A fim de promover a antologia O artista inconfessável, de João Cabral de Melo Neto, lançada há poucos dias pelo selo Alfaguara, da Editora Objetiva, o jornal O Globo reuniu ontem, em seu auditório, Ferreira Gullar, Bráulio Tavares e Eucanaã Ferraz, com mediação de José Castello, em um debate sobre a vida e a obra do poeta.
Entre outras coisas questionou-se a idéia do artista que se “confessa” em sua obra, algo que Cabral sempre lutou veementemente contra. Para ele, poesia era o trabalho do exercício com a palavra. E a palavra era tida como pedra ou faca sem cabo. Para o semioticista Roman Jakobson, “a linguagem deve ser estudada em toda a variedade de suas funções” e parece ter sido este o propósito de Cabral.
A mim incomoda bastante esta análise do texto pelo viés psicanalítico, proposta pela nova antologia do poeta. Buscar soluções para as questões textuais na vida dele é deixar de lado a especificidade do objeto artístico e cair na má crítica, ou na crítica limitada. Fazer isso, por vezes, corro o risco de dizer, é constatar a incompetência crítica diante da obra.
Contemporaneamente, vemos um número cada vez maior de leituras com este objetivo de encontrar o artista dentro da obra. Penso que seja uma busca de ressuscitar o autor, e numa leitura mais ampla o indivíduo, perdido em meio à fragmentação moderna e “pós-moderna”, e que teve sua morte constatada principalmente pelos filósofos Foucault e Barthes.
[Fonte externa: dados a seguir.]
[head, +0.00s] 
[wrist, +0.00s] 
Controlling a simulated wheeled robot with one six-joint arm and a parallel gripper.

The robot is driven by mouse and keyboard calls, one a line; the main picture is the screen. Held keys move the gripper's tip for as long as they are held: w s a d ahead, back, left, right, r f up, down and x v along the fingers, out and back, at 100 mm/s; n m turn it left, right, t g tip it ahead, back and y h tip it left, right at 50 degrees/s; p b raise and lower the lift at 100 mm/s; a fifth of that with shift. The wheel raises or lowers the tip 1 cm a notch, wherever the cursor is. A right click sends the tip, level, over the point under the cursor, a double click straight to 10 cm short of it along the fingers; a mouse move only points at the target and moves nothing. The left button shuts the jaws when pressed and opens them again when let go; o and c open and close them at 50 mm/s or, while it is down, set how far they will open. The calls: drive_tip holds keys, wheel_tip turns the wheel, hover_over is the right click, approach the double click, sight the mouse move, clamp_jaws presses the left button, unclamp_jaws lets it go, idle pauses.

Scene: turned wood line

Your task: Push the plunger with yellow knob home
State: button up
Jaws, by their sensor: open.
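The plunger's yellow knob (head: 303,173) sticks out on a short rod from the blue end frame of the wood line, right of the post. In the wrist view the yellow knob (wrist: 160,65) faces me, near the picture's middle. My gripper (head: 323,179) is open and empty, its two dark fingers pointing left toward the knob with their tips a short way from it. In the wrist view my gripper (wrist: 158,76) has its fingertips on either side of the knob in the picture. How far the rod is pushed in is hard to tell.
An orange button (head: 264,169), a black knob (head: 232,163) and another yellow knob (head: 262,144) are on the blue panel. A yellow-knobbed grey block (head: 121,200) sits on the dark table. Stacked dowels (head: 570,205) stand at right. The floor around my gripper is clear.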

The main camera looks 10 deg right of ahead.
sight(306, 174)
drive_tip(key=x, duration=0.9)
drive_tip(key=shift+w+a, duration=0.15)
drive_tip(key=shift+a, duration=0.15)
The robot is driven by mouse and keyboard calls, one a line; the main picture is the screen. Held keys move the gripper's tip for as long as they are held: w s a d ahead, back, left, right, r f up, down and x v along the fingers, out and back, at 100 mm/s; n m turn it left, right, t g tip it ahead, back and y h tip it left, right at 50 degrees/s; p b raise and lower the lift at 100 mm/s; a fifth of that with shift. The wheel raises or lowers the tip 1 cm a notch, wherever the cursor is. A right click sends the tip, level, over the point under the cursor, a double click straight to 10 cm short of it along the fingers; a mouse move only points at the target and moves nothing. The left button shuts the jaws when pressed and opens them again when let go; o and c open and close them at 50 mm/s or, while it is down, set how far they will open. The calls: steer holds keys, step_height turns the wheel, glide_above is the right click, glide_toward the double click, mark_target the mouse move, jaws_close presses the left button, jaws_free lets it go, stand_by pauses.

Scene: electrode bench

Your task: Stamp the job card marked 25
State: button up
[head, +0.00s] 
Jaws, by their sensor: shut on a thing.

Mas, voltando à poesia de João Cabral, com sua gramática única, ela não se deixa fruir livremente. Não há como entrar no universo cabralino e sair da mesma forma, pois nele reside aquilo que o crítico inglês Ezra Pound já definiu como Literatura, ou seja, trabalho com a linguagem carregada de sentido a mais não poder. E isso não é discurso do meio acadêmico, como vem afirmando Inez Cabral, filha do poeta. A dificuldade na interpretação da poesia de Cabral é constatada por qualquer um que se detenha sobre ela.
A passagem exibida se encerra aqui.